Proposal 7: Explain and Address “Ineffectiveness”. NMTEACH has been in development since 2011. The same mechanisms used to declare teachers as “not effective” starting in 2014, now show 1,000 more effective teachers in 2018, according to the National Council on Teacher Equality. And yet, according to the same organization, 28.7% of all New Mexico teachers are below effective -- a statistic that is more than double the next closest state, Oregon at 11.7%. How is this possible?

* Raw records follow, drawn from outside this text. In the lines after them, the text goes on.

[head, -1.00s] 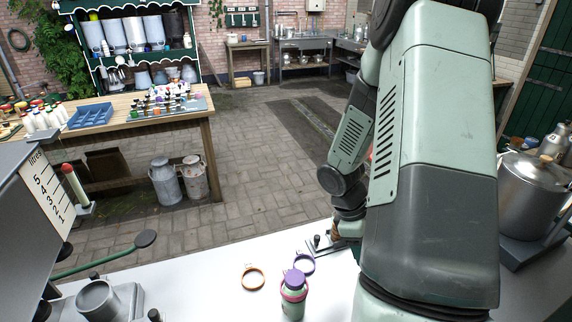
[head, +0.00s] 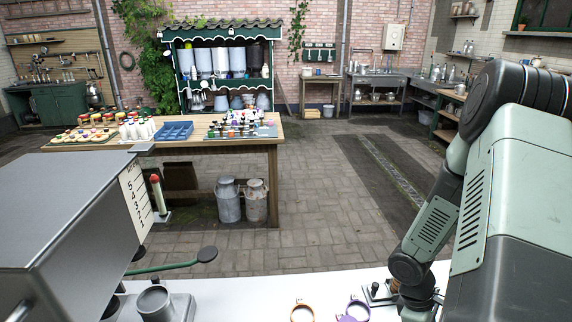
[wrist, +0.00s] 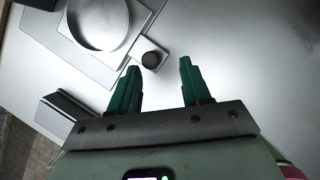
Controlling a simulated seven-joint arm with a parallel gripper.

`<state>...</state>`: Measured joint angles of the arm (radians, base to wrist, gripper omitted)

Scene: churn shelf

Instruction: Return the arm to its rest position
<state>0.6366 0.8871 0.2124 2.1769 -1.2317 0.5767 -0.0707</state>
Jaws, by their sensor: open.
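My gripper (wrist: 158,82) shows in the wrist view with its two green fingers apart and nothing between them. It is above the white table top (wrist: 250,60), near a grey metal machine base with a round cup-like part (wrist: 98,22) and a black knob (wrist: 152,60). In the head view my arm stands at the right, folded downward, and the gripper itself is not clearly visible there.
A grey machine (head: 60,220) with a litre scale stands at the left. A wooden table (head: 200,143) with bottles and a blue tray (head: 174,131) stands beyond.

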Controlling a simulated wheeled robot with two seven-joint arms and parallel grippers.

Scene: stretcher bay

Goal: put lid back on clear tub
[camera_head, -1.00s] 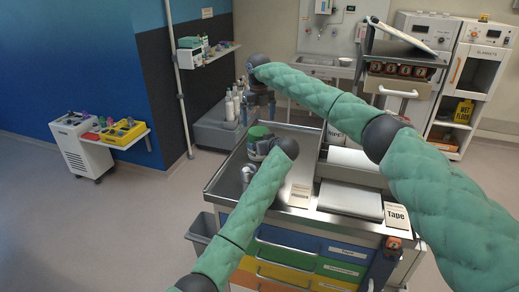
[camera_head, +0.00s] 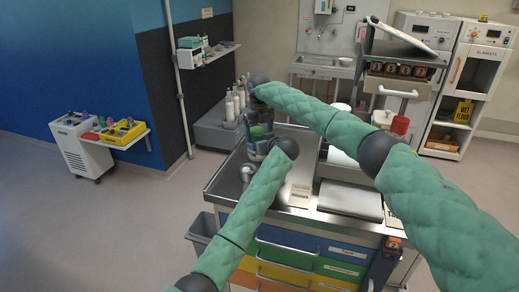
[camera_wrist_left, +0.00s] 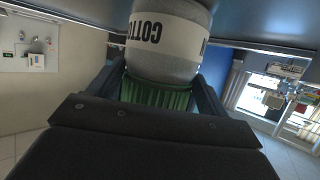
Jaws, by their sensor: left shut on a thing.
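The clear tub (camera_wrist_left: 165,50) has grey-white contents and a white label reading "COTT…", upside down in the left wrist view. A ribbed green lid (camera_wrist_left: 155,95) is in line with its top; I cannot tell if it is fully seated. In the head view the green lid (camera_head: 259,131) shows at the far left of the cart top, above the tub (camera_head: 257,150). My left gripper (camera_wrist_left: 160,80) is shut around the tub's upper part, its fingers on both sides. My right gripper (camera_head: 259,116) points down just above the green lid; its fingers are too small to read.
The cart (camera_head: 228,187) has a raised metal rim. White bottles (camera_head: 230,108) stand behind it on the left. A red-capped jar (camera_head: 400,126) is at the right, beside my right arm.

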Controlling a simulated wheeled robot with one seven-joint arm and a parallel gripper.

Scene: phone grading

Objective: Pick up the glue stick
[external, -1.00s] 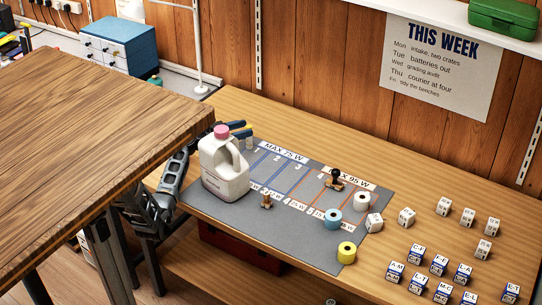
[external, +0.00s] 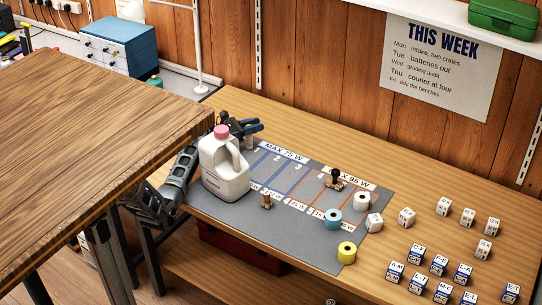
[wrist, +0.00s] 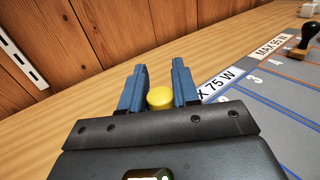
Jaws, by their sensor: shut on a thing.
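The glue stick shows in the wrist view as a round yellow end (wrist: 160,98) between the two blue fingers. My gripper (wrist: 158,84) is shut on it. In the external view my gripper (external: 250,128) is behind the white jug (external: 222,172) with the pink cap, at the far left part of the bench. The jug hides part of my arm and gripper there. The glue stick's lower part is hidden in the wrist view, and I cannot tell how far it is off the bench.
A grey mat (external: 285,240) with marked lanes lies beside my gripper. It bears a dark-handled stamp (external: 335,180), a small wooden piece (external: 266,201) and tape rolls (external: 346,252). Several labelled cubes (external: 440,290) stand on the right. A wooden table (external: 90,130) stands in front at left.

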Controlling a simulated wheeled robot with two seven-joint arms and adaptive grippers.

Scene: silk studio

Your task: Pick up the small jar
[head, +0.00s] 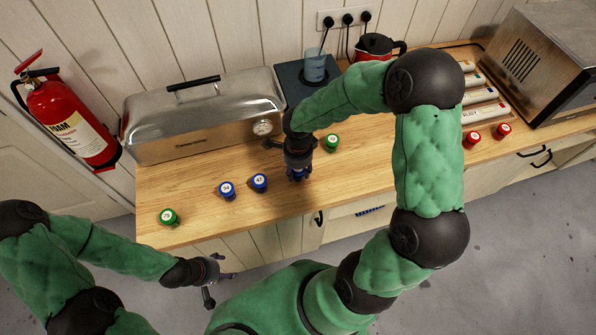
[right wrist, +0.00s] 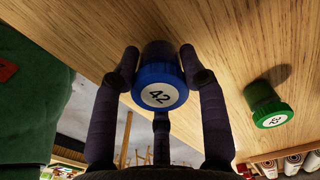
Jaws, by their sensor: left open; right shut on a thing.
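Several small jars with numbered lids stand on the wooden counter (head: 200,208). My right gripper (head: 298,174) is over the counter's middle, its fingers closed around a small jar with a blue lid marked 42 (right wrist: 160,88). In the head view the gripper mostly hides this jar. I cannot tell whether its base touches the counter. Two more blue-lidded jars, one (head: 227,191) and another (head: 260,183), stand to the left. Green-lidded jars stand at the far left (head: 168,217) and just right of my right gripper (head: 332,142). My left gripper (head: 216,284) is open and empty, in front of the counter.
A steel roll-top box (head: 205,115) stands behind the jars. A dark heater plate with a glass beaker (head: 315,66) and a red kettle (head: 376,45) are at the back. Two red-lidded jars (head: 472,139) (head: 503,131) stand right. A metal oven (head: 545,60) fills the right end.

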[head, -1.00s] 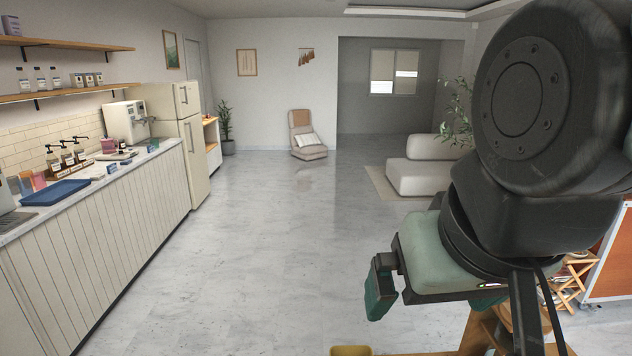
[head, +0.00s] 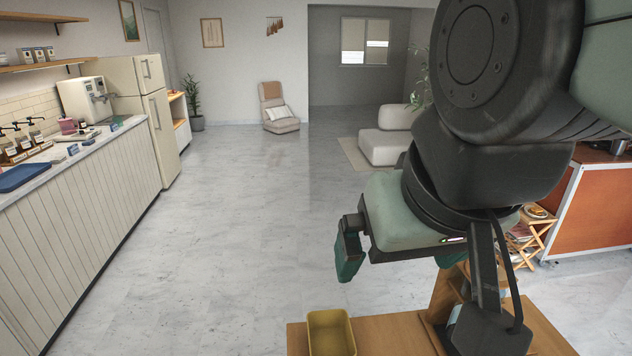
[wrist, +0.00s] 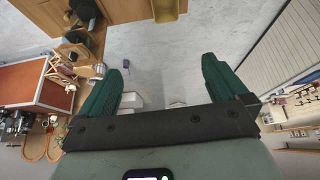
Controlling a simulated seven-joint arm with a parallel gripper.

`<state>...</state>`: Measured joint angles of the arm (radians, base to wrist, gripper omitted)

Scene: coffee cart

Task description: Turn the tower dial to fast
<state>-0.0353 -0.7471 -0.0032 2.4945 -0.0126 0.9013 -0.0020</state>
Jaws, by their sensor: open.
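I cannot make out the tower dial in either view. My gripper (wrist: 163,70) is open and empty in the wrist view, its two green fingers apart with bare floor beyond them. In the head view a green finger (head: 349,256) hangs from my gripper at centre right, above open floor and near no dial. My dark arm links hide much of the right side of the head view.
A wooden surface (head: 390,335) with a yellow bin (head: 331,333) stands low in front. An orange counter (head: 598,213) is at the right, beside a wooden rack (head: 532,235). A long white counter (head: 80,215) with a coffee machine (head: 85,99) runs along the left. The middle floor is clear.

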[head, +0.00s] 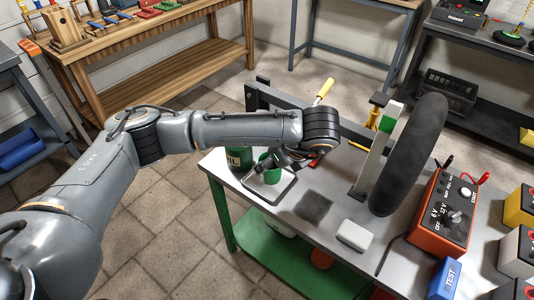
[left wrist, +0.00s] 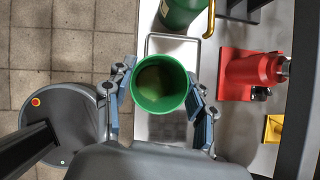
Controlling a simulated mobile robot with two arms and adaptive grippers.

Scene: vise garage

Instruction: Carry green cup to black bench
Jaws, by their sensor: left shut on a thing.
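The green cup (left wrist: 146,104) is upright in the left wrist view, seen from above, with its inside showing. My left gripper (left wrist: 161,96) has a finger on each side of it and is shut on it. In the head view the cup (head: 268,166) is partly hidden by my left gripper (head: 283,160), over the left end of a grey-topped bench (head: 325,232) with a green lower shelf. I cannot tell how high it is held. A black-topped bench (head: 455,39) stands at the back right. My right gripper is not in view.
A green can (left wrist: 180,14) stands close by the cup, and a red jack (left wrist: 250,72) is to its right. A wire-rimmed tray (head: 270,188) lies below. A tyre (head: 410,155) and an orange-red charger (head: 440,212) stand on the right. Tiled floor lies left.

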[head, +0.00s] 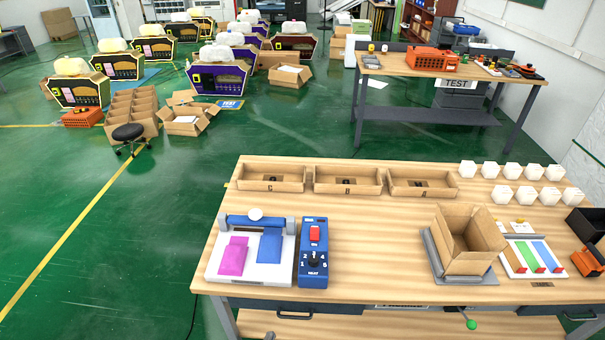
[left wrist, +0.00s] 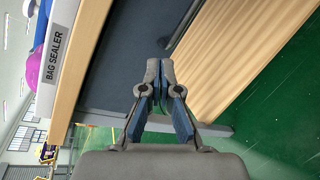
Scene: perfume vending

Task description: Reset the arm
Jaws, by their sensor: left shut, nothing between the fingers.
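My left gripper (left wrist: 160,78) shows in the left wrist view with its fingertips together and nothing between them. It is turned sideways beside the front of the workbench, below the tabletop and clear of the items on it. In the head view at most a small grey tip shows at the bottom edge. My right gripper is in neither view. The wooden workbench (head: 370,230) fills the lower right of the head view.
On the bench are a bag sealer (head: 250,268), a blue control box (head: 313,260), an open cardboard box (head: 468,240), three shallow trays (head: 272,187) and several white hexagonal pieces (head: 467,169). The bench middle is clear. A second table (head: 400,66) stands behind.

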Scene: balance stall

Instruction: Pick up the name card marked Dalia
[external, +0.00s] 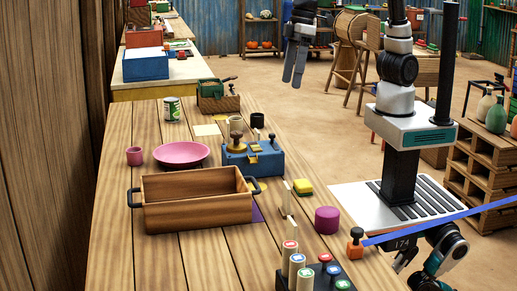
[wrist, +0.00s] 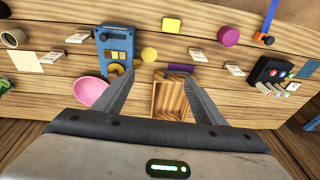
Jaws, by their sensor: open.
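Several small pale name cards stand along the table; their writing is too small to read, so I cannot tell which is marked Dalia. In the wrist view one card (wrist: 77,38) is left of the blue box, one (wrist: 196,57) is above the wooden tray, and one (wrist: 235,70) is further right. In the external view thin upright cards show near the yellow block (external: 286,197) and by the purple cylinder (external: 291,228). My gripper (external: 293,80) is raised beyond the table's right edge, apart from the cards. In the wrist view my gripper (wrist: 158,76) is open and empty.
On the table are a wooden tray (external: 197,217), a pink plate (external: 181,152), a blue box with brass fittings (external: 266,165), a yellow block (external: 303,187), a purple cylinder (external: 327,220) and a dark rack of stamps (external: 315,280). The table's front left is clear.

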It’s because PED never transparently addressed lingering issues with the system. I know of several teachers whose evaluative scores swung from “highly effective” to “minimally effective” one year later with little explanation. Furthermore, NMTEACH also aggressively measures teachers against an unrealistic Exemplary domain, which should never have been used to evaluate a classroom teacher. This skewed our evaluative data.

A Path Forward

We must ensure the that the data we use to assess teachers are equitable, fair, and properly promote success for all teachers. The rallying cry of today’s educator advocate centers around “accountability.” But was NMTEACH transparent enough and equitable enough to be held accountable? I would argue no and for these reasons it needs to be reformed.